During the summer of the same year that Mt. Rainier was scaled for the first time there was working in the mountains of the Pacific Coast a small party of geologists and engineers - mapping the areas about the greatest of these mountains for the U.S. Geological Survey. The work had progressed fairly rapidly in the southern portion of the coast region and late in the summer work of this kind was in progress about both Mt. Shasta, in California, and Mt. Hood, in Oregon. Later in the fall Samuel Franklin Emmons was dispatched from the Mt. Shasta region to begin the work of mapping Mt. Rainier before weather conditions would make this impossible for that year. He arranged for the assistance of A. D. Wilson, topographer of the Mt. Hood project, and together they journeyed to Olympia, Washington to meet Hazard Stevens who, as they had learned a few days previous in Portland, had just returned from the first successful ascent of Mt. Rainier. The work of these men in mapping the area would necessitate an ascent of the mountain.
Stevens received them very graciously, informed them in full of the manner of the country and aided in securing for them Mr. James Longmire of Yelm Prairie as guide. Thus for the second time that season Longmire packed his horses for a trip into the wilds about the base of Mt. Rainier. The party followed up the Nisqually and attempted to gain the vantage point of Paradise Park by way of the Paradise River Canyon but this proved impossible and so they returned to Bear Prairie. It was necessary for them to penetrate deep into the country with pack animals an account of the quantity of scientific equipment necessary for their work - which must be brought along. From Bear Prairie they worked their way east to the divide that flanked the Cowlitz Valley and, turning in a general northerly direction, the small party worked their way into the alpine country and eventually established a base camp somewhere in the vicinity of Cowlitz Park. His duties thus performed, Longmire now returned to civilization after noting the signs of bad weather.
Emmons and Wilson continued to wait for suitable conditions, then started their ascent. From Cowlitz Park they climbed to timberline, crossed the Cowlitz Glacier and worked up the ice to the base of Gibralter where they found the narrow ledge concerning which Stevens had dwelt on in their conservation at Olympia. Along this ledge they crept to the "chutes" where Emmons almost lost his footing as his awkward pack of blankets slipped from his shoulders. For a moment his condition was a perilous one, He gingerly stepped from his pack that had become tangled about his feet and thus relieved his blankets, food and equipment slid silently over the precipice into the great abyss below. However, the two men continued reached the summit where, unfortunately weather conditions were not such that proper observations could be made. They returned via the same route - which proved even more difficult than the ascent - and eventually reached their base camp again. The weather now gave indication of putting a stop to any further work of this character. Snow began falling and so after a conference the two men beat a hasty retreat back to civilization. Mt. Rainier, after defying the tread of white men for centuries, had in one year twice succumbed to the daring and adventurous spirit of western pioneers! (See Journal of the American Geographic Society, Vol. IX. 1879. pp 53-57. A paper read before the society by Samual Franklin Emmons.)

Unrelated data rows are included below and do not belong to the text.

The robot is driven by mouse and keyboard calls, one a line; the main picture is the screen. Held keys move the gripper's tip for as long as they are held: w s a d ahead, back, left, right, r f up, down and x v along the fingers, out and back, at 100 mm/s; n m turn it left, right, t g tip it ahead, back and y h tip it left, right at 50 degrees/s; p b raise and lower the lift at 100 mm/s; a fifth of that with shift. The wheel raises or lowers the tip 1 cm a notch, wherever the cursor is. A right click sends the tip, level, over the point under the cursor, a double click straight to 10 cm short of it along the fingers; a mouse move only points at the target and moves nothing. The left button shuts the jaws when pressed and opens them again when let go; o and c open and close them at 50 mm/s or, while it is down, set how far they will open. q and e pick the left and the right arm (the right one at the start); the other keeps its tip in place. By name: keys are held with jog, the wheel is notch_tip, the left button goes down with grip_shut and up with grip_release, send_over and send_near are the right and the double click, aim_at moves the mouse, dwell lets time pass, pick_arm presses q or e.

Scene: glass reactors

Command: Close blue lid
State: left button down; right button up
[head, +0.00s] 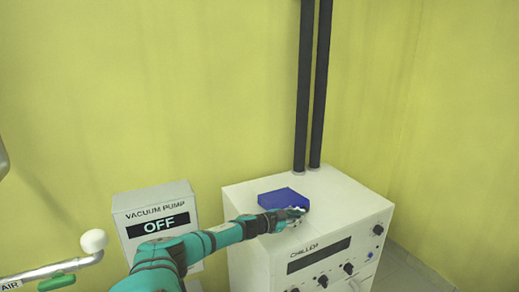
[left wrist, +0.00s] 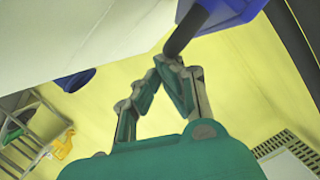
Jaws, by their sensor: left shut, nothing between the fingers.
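The blue lid (head: 284,196) is on top of the white chiller (head: 345,213), in front of two dark pipes. It looks like a slab; I cannot tell if it is tilted. My left gripper (head: 302,213) is at the lid's front right side, low over the chiller top. In the left wrist view its fingers (left wrist: 170,62) are shut with nothing between them. A blue part (left wrist: 230,12) with a dark rod shows just beyond the fingertips; contact is unclear. My right gripper is not in view.
Two dark pipes (head: 312,90) rise behind the lid. A vacuum pump box (head: 155,207) reading OFF stands left of the chiller. An air pipe with a green handle (head: 55,282) is at the far left. The chiller's front has several knobs.

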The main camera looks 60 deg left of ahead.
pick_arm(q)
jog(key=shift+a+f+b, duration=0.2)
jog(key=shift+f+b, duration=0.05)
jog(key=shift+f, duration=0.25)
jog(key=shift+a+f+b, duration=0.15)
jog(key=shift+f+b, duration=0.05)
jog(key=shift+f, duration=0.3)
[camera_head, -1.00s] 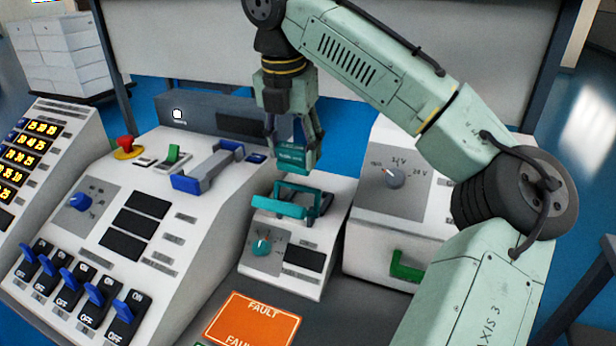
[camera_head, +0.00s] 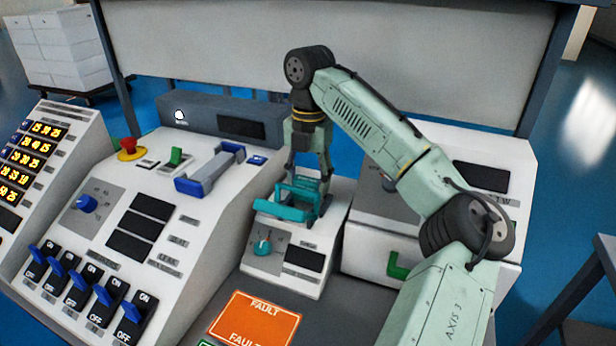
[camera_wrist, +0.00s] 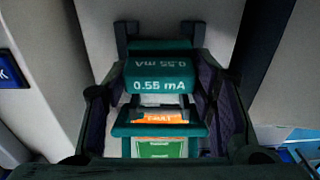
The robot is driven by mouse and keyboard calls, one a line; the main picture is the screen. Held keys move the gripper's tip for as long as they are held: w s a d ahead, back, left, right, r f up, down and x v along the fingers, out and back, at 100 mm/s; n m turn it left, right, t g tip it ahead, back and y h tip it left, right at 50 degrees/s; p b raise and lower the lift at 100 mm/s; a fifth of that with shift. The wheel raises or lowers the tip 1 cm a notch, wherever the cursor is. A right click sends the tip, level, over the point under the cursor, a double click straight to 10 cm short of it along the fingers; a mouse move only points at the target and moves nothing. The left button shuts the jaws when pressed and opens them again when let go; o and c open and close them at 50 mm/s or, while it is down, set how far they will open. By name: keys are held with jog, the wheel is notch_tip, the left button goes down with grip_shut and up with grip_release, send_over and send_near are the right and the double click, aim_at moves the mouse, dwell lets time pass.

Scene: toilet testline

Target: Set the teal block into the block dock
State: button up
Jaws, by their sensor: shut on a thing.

Mt. Rainier's summit was to remain inviolate from this time for many years. It was not until 1883 that the third ascent was made and again Longmire accompanied the party which consisted of P. B. Van Trump, who had accompanied Stevens on the first successful ascent, and a Mr. Bayley. This time, however, Longmire succumbed to the lure of the high country and accompanied his companions to the summit of Mt. Rainier. There is nothing of interest regarding this third ascent. However on their return they camped on the river bar near the present village of Longmire. They had hobbled and left their horses here when the ascent was made and during their absence the animals had wandered. It was in the search for these horses by James Longmire that the numerous warm, mineralized springs were discovered - and so was born in his mind an idea for a resort in this - at that time - untracked wilderness. He returned later in the fall from his ranch at Yelm and staked out his mineral claims about these springs. (C.F.B.)